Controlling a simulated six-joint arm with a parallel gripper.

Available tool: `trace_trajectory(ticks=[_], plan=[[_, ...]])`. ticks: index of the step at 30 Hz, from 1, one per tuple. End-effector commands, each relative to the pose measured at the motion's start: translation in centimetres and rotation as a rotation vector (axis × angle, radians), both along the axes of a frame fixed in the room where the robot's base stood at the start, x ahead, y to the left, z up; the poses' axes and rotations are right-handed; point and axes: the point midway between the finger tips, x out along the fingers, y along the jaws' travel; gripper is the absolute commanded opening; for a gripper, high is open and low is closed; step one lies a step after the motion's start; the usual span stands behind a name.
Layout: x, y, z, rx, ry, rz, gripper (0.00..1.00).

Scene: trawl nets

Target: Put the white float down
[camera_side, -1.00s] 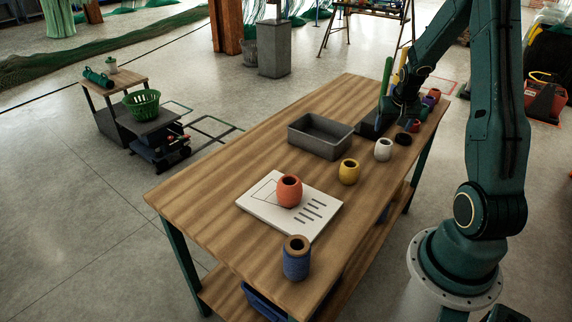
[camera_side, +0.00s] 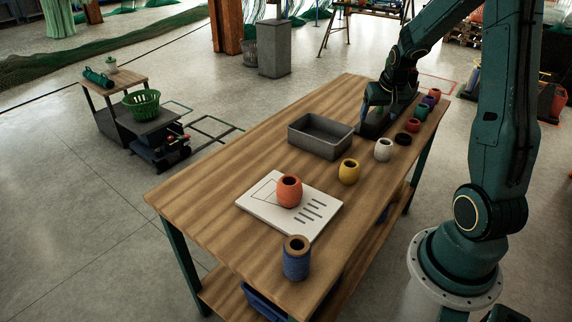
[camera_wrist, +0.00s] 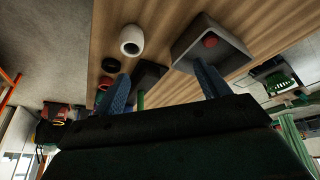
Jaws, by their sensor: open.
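The white float (camera_side: 383,149) stands upright on the wooden table (camera_side: 240,160), between the yellow float (camera_side: 348,171) and a flat black ring (camera_side: 403,139). In the wrist view the white float (camera_wrist: 132,38) stands clear of both fingers, near the top of the picture. My gripper (camera_side: 374,103) is behind it, over a dark holder at the table's far side. The wrist view shows my gripper (camera_wrist: 163,88) with its two blue fingers wide apart and nothing held between them. The dark holder (camera_wrist: 151,72) and a green handle (camera_wrist: 140,100) lie beyond the gap.
A grey tray (camera_side: 297,138) stands left of my gripper; the wrist view shows a red round thing (camera_wrist: 210,41) inside it. An orange float (camera_side: 289,191) sits on a white board (camera_side: 262,205). Red (camera_side: 413,125) and green (camera_side: 421,112) floats stand right. A blue spool (camera_side: 297,260) is in front.

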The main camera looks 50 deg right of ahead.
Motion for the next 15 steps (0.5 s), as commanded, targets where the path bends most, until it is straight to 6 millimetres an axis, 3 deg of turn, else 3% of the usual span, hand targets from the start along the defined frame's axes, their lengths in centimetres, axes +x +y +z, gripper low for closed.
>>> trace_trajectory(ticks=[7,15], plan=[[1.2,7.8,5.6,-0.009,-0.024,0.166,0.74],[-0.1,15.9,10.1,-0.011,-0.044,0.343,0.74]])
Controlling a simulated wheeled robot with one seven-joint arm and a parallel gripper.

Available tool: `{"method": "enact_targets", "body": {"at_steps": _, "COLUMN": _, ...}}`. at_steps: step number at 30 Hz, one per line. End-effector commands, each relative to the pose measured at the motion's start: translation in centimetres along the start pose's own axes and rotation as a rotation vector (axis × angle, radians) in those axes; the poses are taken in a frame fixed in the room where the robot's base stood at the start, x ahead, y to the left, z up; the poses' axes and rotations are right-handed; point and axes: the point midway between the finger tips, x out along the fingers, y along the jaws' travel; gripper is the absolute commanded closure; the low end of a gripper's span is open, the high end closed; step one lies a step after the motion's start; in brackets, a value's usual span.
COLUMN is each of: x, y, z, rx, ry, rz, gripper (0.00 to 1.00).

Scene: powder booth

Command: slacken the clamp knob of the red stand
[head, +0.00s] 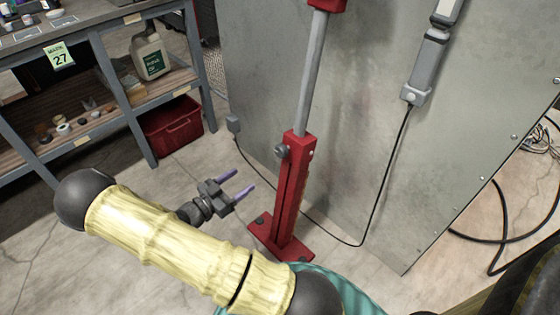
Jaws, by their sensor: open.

**EXERCISE:** Every line from the one containing "Target: Put the white float down" to the one containing "Controlling a simulated wheeled" should be output exactly, both ends included. Nothing else goes in, and no pictures either.

**SOLUTION TO THIS EXERCISE:**
Target: Put the white float down
[camera_side, -1.00s] 
[camera_side, +0.00s] 
[camera_wrist, +0.00s] 
Jaws, by their sensor: open.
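The white float (camera_side: 383,149) stands upright on the wooden table (camera_side: 240,160), between the yellow float (camera_side: 348,171) and a flat black ring (camera_side: 403,139). In the wrist view the white float (camera_wrist: 132,38) stands clear of both fingers, near the top of the picture. My gripper (camera_side: 374,103) is behind it, over a dark holder at the table's far side. The wrist view shows my gripper (camera_wrist: 163,88) with its two blue fingers wide apart and nothing held between them. The dark holder (camera_wrist: 151,72) and a green handle (camera_wrist: 140,100) lie beyond the gap.
A grey tray (camera_side: 297,138) stands left of my gripper; the wrist view shows a red round thing (camera_wrist: 210,41) inside it. An orange float (camera_side: 289,191) sits on a white board (camera_side: 262,205). Red (camera_side: 413,125) and green (camera_side: 421,112) floats stand right. A blue spool (camera_side: 297,260) is in front.

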The main camera looks 50 deg right of ahead.
Motion for the next 15 steps (0.5 s), as commanded, targets where the path bends most, until it is straight to 6 millimetres an axis, 3 deg of turn, else 3% of the usual span, hand targets from the start along the defined frame's axes, their lengths in centimetres, axes +x +y +z, gripper low for closed.
>>> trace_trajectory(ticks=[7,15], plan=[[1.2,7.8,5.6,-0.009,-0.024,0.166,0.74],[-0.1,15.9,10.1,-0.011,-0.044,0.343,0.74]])
Controlling a simulated wheeled robot with one seven-joint arm and a parallel gripper.

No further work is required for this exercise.